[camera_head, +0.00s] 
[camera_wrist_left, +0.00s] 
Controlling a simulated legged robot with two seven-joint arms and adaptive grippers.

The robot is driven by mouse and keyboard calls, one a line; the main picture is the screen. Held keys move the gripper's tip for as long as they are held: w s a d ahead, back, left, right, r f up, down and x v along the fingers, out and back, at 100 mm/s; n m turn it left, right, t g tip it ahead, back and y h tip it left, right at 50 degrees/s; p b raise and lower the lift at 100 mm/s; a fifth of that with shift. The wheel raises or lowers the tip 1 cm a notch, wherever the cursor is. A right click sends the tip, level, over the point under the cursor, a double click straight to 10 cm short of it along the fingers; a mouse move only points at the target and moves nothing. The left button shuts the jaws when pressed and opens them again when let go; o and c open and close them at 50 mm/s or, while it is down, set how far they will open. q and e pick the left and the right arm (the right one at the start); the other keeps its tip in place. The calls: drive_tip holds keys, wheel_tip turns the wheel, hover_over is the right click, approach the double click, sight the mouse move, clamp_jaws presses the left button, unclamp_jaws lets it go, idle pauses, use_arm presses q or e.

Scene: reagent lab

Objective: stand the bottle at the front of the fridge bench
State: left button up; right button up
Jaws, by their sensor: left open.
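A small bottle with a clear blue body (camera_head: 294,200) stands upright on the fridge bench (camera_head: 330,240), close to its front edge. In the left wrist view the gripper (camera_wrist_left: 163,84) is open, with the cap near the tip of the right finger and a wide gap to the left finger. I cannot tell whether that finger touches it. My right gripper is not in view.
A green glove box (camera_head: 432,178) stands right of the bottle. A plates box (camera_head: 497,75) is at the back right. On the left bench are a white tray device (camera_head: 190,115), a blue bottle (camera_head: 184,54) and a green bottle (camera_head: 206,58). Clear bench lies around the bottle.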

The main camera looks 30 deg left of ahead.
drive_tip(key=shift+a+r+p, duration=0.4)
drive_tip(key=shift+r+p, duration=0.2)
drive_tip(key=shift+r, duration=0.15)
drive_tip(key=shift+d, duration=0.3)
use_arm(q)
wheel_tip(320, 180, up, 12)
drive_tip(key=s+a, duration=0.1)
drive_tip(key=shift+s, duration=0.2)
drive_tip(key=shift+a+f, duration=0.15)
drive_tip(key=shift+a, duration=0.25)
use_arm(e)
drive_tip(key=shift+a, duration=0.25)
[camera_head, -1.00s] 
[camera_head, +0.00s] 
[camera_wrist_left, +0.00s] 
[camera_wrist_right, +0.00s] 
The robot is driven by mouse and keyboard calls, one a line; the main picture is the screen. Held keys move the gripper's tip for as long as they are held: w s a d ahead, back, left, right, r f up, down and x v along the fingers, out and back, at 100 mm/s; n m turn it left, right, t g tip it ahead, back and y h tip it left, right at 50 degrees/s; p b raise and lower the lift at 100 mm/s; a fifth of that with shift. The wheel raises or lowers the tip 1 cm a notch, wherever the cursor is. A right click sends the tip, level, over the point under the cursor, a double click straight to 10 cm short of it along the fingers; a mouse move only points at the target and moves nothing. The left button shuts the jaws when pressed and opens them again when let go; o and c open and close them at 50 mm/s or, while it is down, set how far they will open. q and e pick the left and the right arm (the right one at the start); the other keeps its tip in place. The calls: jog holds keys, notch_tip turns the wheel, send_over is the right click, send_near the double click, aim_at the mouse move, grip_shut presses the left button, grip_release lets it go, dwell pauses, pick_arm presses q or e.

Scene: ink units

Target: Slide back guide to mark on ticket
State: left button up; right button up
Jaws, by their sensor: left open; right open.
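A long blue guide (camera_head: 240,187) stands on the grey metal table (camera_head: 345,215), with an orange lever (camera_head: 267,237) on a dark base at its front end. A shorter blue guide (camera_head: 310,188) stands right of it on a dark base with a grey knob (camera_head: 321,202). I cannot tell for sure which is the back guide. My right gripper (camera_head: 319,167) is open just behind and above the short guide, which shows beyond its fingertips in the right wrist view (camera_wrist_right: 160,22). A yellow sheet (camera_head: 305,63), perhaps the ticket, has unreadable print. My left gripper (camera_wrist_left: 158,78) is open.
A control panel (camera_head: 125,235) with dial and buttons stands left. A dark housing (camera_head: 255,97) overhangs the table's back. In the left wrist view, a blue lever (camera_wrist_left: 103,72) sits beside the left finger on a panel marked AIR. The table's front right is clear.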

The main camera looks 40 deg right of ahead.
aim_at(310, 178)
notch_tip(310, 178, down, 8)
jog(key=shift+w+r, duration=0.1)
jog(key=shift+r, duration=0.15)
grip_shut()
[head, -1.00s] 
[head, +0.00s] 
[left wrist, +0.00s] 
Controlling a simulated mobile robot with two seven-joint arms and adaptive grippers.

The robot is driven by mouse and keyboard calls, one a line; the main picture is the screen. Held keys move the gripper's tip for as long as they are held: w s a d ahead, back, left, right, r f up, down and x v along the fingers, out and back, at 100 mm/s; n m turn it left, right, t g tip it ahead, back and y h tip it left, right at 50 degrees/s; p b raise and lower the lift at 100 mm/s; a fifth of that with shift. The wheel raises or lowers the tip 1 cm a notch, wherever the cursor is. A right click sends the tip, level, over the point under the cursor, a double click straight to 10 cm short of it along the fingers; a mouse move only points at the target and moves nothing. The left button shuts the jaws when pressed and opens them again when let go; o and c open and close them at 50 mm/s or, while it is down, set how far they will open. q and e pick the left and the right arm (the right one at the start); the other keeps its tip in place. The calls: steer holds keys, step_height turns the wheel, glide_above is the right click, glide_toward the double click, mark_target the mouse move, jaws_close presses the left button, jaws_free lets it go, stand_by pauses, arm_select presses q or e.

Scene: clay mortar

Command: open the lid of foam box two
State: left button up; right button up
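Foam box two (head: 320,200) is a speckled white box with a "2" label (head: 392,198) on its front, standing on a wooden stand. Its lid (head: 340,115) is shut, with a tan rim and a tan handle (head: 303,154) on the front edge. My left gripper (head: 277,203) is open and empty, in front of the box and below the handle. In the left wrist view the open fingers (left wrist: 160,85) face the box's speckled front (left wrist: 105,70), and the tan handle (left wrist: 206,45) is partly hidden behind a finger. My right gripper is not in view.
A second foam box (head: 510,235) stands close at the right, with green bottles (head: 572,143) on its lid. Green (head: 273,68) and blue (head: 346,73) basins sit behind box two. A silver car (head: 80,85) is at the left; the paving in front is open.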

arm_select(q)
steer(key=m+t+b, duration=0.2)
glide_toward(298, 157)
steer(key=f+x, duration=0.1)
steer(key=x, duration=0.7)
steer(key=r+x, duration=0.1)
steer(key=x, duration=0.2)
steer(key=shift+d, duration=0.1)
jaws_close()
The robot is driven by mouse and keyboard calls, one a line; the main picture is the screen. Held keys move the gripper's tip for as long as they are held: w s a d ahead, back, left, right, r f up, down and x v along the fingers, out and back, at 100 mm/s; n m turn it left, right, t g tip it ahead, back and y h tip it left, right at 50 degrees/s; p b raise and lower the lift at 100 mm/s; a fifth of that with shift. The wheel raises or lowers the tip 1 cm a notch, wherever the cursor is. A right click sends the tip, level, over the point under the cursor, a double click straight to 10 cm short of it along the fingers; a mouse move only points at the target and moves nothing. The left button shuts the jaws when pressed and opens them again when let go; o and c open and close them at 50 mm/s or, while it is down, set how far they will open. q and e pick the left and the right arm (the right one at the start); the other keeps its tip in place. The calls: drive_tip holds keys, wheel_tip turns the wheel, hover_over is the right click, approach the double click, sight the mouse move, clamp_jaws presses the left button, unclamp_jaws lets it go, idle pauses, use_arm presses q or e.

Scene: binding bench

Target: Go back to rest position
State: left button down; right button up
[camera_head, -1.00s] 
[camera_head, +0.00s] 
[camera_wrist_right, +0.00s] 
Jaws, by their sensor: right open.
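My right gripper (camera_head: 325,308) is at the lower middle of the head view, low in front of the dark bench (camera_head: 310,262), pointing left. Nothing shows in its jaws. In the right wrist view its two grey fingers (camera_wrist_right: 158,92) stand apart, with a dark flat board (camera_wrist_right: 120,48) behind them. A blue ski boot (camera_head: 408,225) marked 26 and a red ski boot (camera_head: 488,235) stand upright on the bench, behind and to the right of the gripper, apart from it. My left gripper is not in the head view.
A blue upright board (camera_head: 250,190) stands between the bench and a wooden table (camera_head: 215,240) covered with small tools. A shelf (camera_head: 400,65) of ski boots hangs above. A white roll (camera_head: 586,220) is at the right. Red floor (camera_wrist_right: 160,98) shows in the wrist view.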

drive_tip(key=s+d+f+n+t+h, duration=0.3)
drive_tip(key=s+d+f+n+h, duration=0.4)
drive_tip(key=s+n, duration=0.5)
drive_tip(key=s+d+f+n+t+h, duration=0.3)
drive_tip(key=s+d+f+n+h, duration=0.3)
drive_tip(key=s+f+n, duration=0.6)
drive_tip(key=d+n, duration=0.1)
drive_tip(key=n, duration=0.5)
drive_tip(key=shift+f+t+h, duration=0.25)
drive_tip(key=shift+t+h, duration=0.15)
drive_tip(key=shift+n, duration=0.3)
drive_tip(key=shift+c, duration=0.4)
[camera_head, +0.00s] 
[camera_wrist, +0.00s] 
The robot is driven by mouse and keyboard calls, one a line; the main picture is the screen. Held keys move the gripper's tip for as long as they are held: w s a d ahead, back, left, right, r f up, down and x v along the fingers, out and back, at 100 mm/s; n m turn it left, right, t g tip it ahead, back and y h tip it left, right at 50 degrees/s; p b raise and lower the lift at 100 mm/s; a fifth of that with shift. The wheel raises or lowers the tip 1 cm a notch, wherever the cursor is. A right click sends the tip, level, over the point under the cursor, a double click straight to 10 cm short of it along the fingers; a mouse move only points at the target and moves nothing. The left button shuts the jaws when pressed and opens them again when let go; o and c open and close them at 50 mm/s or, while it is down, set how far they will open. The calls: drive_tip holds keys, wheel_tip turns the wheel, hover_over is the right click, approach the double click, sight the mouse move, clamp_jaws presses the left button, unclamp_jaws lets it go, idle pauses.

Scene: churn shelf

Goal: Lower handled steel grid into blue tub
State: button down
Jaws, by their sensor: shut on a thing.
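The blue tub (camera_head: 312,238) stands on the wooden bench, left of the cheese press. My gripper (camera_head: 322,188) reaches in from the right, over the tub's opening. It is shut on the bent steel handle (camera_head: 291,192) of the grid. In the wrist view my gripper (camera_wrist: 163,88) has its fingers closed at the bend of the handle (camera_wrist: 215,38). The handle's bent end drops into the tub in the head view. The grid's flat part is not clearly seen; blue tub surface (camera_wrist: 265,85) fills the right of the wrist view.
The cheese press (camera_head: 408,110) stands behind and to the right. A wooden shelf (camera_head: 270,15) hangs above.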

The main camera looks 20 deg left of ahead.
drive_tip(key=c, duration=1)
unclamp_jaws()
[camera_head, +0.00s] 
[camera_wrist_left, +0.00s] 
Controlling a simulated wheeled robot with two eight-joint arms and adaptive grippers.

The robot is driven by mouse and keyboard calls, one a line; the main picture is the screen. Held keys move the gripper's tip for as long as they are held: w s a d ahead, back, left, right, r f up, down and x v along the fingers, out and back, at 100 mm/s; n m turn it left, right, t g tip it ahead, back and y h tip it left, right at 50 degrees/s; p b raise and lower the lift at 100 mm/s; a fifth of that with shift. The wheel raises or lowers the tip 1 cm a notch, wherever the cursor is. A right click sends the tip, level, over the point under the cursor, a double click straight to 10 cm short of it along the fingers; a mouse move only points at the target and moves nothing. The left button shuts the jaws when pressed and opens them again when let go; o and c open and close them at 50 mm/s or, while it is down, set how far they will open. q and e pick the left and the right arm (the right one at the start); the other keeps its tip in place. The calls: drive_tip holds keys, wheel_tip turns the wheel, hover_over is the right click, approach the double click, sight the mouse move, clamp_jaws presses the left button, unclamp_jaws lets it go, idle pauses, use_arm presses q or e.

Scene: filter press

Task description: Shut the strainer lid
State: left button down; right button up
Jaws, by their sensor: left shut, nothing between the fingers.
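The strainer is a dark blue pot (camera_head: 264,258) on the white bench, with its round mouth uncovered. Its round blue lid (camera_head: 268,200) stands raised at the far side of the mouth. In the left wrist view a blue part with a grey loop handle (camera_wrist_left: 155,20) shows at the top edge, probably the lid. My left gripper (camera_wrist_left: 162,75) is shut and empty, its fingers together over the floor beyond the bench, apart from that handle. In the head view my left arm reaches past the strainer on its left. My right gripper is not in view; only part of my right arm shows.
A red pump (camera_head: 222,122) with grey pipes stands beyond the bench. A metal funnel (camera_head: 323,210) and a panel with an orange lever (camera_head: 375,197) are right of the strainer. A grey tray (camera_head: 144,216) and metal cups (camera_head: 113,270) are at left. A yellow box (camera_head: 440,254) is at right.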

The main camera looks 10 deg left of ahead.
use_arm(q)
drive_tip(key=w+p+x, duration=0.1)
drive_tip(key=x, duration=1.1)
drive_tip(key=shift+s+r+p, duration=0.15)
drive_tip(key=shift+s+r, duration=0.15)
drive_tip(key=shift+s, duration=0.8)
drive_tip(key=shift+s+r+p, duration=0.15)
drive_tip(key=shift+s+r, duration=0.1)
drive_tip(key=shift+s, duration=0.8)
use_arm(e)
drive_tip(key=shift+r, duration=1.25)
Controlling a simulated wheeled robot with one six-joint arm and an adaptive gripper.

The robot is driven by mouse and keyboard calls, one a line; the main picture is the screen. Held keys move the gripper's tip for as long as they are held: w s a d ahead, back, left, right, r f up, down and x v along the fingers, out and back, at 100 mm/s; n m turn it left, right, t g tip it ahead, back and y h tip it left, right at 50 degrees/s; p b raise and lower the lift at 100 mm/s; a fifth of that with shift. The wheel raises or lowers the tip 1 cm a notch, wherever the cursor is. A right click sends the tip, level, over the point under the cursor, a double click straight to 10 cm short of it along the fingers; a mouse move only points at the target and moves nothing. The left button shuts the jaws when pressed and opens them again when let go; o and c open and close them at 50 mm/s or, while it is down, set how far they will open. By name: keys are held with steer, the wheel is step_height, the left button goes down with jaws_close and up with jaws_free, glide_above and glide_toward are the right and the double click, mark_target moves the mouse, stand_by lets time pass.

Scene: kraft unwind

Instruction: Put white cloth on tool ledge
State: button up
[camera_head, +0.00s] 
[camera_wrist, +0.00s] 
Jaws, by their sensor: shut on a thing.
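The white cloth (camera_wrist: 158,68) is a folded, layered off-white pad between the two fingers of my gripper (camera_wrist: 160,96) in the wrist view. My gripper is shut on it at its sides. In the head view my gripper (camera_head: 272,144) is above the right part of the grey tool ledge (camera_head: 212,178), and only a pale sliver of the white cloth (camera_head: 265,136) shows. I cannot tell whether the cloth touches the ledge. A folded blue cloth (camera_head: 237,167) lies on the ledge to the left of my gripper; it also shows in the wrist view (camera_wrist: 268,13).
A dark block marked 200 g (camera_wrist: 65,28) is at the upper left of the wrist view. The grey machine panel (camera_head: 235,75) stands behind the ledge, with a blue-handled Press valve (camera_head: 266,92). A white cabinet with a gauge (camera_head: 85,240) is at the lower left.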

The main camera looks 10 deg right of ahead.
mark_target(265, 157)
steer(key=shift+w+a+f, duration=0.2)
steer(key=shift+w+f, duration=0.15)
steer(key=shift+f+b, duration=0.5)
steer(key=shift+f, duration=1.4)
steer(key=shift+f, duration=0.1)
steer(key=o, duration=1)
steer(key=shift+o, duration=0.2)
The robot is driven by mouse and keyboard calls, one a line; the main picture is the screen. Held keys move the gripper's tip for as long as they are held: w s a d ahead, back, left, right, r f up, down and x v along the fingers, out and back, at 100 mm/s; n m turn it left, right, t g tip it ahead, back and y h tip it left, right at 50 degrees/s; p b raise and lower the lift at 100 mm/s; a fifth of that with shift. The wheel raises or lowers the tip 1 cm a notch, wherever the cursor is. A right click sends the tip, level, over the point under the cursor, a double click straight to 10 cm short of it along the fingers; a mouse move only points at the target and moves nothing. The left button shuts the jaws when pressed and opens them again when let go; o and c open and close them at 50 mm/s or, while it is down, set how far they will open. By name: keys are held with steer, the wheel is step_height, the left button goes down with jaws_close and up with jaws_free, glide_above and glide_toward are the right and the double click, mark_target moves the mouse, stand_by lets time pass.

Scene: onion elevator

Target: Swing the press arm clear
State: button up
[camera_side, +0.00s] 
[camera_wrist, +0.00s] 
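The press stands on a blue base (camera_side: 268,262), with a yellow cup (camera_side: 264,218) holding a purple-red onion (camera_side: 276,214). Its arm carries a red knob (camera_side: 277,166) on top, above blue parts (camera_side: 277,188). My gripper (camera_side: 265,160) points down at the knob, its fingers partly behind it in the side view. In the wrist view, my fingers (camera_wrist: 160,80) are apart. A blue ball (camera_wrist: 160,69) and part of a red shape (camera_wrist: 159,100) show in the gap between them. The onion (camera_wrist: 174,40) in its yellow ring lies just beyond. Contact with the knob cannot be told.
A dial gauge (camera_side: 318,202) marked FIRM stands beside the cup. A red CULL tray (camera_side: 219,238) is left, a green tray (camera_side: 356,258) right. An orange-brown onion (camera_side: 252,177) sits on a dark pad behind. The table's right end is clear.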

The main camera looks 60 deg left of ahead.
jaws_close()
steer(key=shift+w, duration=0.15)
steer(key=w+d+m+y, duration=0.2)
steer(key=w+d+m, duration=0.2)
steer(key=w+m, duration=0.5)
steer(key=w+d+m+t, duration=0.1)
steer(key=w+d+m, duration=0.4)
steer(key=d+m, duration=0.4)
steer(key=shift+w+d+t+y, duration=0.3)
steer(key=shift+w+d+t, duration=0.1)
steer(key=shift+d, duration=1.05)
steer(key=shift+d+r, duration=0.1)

######

:: THE TASK ::
Go through the records above, find every line with the word "wheeled", and list those lines.

:: THE COMPLETED TASK ::
Controlling a simulated wheeled robot with two eight-joint arms and adaptive grippers.
Controlling a simulated wheeled robot with one six-joint arm and an adaptive gripper.

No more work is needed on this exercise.